• SHORT TASK
Restate each line word for word. Leave out every picture.
- - -
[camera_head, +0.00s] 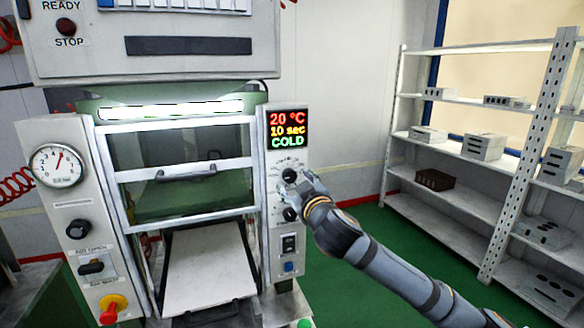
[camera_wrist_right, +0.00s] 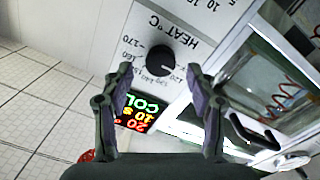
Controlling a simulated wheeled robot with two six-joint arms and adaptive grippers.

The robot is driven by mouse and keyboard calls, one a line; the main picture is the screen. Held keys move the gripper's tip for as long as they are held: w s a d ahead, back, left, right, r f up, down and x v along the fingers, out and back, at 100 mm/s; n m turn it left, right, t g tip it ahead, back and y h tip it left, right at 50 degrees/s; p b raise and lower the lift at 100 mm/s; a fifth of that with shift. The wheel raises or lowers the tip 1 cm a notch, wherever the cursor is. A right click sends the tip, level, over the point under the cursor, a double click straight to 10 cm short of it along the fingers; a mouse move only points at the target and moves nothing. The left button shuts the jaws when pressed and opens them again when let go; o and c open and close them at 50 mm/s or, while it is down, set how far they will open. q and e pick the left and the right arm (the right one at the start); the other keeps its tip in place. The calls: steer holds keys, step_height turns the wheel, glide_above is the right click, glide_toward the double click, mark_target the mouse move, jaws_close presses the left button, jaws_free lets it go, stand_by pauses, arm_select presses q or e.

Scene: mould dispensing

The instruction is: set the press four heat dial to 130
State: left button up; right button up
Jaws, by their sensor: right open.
- - -
• WRITTEN ANSWER
[camera_head, +0.00s] 
[camera_wrist_right, +0.00s] 
Controlling a simulated wheeled robot with two six-joint arms and adaptive grippers.

The robot is driven by mouse and keyboard calls, one a line; the main picture is the screen. Held keys move the gripper's tip for as long as they are held: w s a d ahead, back, left, right, r f up, down and x v along the fingers, out and back, at 100 mm/s; n m turn it left, right, t g tip it ahead, back and y h tip it left, right at 50 degrees/s; p b raise and lower the lift at 100 mm/s; a fifth of that with shift. The wheel raises or lowers the tip 1 cm a notch, wherever the cursor is. A right click sends the tip, level, over the point under the cursor, a double click straight to 10 cm short of it along the fingers; a mouse move only points at the target and moves nothing. The left button shuts the jaws when pressed and opens them again when let go; o and c open and close them at 50 mm/s or, while it is down, set how far they will open. q and e pick the left and the right arm (the right one at the start); the other keeps its tip in place. The calls: steer holds keys, step_height turns the wheel, glide_above is the right click, glide_toward the double click, mark_target the mouse move, jaws_close presses the left button, jaws_free lets it go, stand_by pauses, arm_select presses q or e.

Scene: mould dispensing

The instruction is: set the press four heat dial to 130
State: left button up; right button up
Jaws, by their sensor: right open.

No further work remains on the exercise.